Data for this task:
(begin)

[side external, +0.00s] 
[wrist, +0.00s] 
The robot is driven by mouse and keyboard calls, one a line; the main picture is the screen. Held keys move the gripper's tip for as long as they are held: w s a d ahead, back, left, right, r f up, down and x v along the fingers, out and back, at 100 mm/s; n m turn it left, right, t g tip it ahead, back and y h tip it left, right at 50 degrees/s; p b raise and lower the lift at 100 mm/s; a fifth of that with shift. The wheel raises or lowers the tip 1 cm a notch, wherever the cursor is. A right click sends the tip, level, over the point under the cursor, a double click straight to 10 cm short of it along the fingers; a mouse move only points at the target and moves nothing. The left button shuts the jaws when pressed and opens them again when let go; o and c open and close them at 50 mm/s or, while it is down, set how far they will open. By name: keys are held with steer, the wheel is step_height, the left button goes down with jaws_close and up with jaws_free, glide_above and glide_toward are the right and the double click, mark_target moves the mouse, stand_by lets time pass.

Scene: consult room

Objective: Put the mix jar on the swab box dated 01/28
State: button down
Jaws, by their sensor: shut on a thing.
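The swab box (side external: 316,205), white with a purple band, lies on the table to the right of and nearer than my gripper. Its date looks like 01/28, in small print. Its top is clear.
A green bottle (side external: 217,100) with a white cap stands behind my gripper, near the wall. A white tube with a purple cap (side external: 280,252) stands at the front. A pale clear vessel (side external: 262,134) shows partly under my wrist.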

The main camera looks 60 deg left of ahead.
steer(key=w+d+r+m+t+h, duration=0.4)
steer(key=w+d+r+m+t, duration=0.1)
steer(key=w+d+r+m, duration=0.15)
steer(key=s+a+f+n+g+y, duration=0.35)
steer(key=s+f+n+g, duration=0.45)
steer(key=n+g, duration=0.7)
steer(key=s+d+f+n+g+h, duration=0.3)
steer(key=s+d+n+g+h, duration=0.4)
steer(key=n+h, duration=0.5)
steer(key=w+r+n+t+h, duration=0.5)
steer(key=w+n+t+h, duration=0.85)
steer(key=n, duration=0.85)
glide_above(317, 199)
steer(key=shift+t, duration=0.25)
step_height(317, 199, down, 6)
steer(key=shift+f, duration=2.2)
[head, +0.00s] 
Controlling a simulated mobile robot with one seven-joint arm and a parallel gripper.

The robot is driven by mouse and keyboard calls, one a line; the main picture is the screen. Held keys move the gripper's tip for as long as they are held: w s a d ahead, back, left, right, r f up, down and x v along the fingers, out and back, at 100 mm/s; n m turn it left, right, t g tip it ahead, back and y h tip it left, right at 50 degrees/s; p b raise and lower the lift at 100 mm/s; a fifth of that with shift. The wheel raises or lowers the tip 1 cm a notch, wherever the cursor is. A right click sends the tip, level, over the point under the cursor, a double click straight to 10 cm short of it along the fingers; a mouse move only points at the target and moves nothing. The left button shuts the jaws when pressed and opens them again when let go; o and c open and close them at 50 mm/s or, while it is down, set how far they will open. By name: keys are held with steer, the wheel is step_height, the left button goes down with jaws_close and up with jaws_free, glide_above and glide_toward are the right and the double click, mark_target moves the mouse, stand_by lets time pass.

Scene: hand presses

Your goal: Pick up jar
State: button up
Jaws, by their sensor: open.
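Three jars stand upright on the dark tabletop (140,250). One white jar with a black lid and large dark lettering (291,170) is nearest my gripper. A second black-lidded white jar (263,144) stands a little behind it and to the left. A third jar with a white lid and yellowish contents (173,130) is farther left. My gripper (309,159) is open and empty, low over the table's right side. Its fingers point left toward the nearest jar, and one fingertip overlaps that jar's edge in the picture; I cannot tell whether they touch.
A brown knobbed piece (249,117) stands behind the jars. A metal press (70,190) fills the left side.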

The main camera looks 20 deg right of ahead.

(end)

Reproduce the entire listing word for word.

[side external, +0.00s] 
[wrist, +0.00s] 
The robot is driven by mouse and keyboard calls, one a line; the main picture is the screen. Held keys move the gripper's tip for as long as they are held: w s a d ahead, back, left, right, r f up, down and x v along the fingers, out and back, at 100 mm/s; n m turn it left, right, t g tip it ahead, back and y h tip it left, right at 50 degrees/s; p b raise and lower the lift at 100 mm/s; a fifth of that with shift. The wheel raises or lowers the tip 1 cm a notch, wherever the cursor is. A right click sends the tip, level, over the point under the cursor, a double click straight to 10 cm short of it along the fingers; a mouse move only points at the target and moves nothing. The left button shuts the jaws when pressed and opens them again when let go; o and c open and close them at 50 mm/s or, while it is down, set how far they will open. By name: keys are held with steer, the wheel is step_height, the left button goes down with jaws_close and up with jaws_free, glide_above and glide_toward are the right and the double click, mark_target moves the mouse, stand_by lets time pass.

Scene: consult room

Objective: Put the mix jar on the swab box dated 01/28
State: button down
Jaws, by their sensor: shut on a thing.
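The swab box (side external: 316,205), white with a purple band, lies on the table to the right of and nearer than my gripper. Its date looks like 01/28, in small print. Its top is clear.
A green bottle (side external: 217,100) with a white cap stands behind my gripper, near the wall. A white tube with a purple cap (side external: 280,252) stands at the front. A pale clear vessel (side external: 262,134) shows partly under my wrist.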

The main camera looks 60 deg left of ahead.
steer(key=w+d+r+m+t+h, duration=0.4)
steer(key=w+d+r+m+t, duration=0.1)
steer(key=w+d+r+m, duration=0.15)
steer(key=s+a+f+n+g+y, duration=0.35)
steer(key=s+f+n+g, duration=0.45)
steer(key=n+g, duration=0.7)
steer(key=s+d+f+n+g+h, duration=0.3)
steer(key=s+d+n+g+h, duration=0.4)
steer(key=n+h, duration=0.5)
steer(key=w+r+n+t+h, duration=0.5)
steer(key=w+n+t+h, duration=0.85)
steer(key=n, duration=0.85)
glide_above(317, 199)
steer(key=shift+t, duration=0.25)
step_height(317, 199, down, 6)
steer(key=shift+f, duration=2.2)
[head, +0.00s] 
Controlling a simulated mobile robot with one seven-joint arm and a parallel gripper.

The robot is driven by mouse and keyboard calls, one a line; the main picture is the screen. Held keys move the gripper's tip for as long as they are held: w s a d ahead, back, left, right, r f up, down and x v along the fingers, out and back, at 100 mm/s; n m turn it left, right, t g tip it ahead, back and y h tip it left, right at 50 degrees/s; p b raise and lower the lift at 100 mm/s; a fifth of that with shift. The wheel raises or lowers the tip 1 cm a notch, wherever the cursor is. A right click sends the tip, level, over the point under the cursor, a double click straight to 10 cm short of it along the fingers; a mouse move only points at the target and moves nothing. The left button shuts the jaws when pressed and opens them again when let go; o and c open and close them at 50 mm/s or, while it is down, set how far they will open. By name: keys are held with steer, the wheel is step_height, the left button goes down with jaws_close and up with jaws_free, glide_above and glide_toward are the right and the double click, mark_target moves the mouse, stand_by lets time pass.

Scene: hand presses

Your goal: Pick up jar
State: button up
Jaws, by their sensor: open.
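Three jars stand upright on the dark tabletop (140,250). One white jar with a black lid and large dark lettering (291,170) is nearest my gripper. A second black-lidded white jar (263,144) stands a little behind it and to the left. A third jar with a white lid and yellowish contents (173,130) is farther left. My gripper (309,159) is open and empty, low over the table's right side. Its fingers point left toward the nearest jar, and one fingertip overlaps that jar's edge in the picture; I cannot tell whether they touch.
A brown knobbed piece (249,117) stands behind the jars. A metal press (70,190) fills the left side.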

The main camera looks 20 deg right of ahead.

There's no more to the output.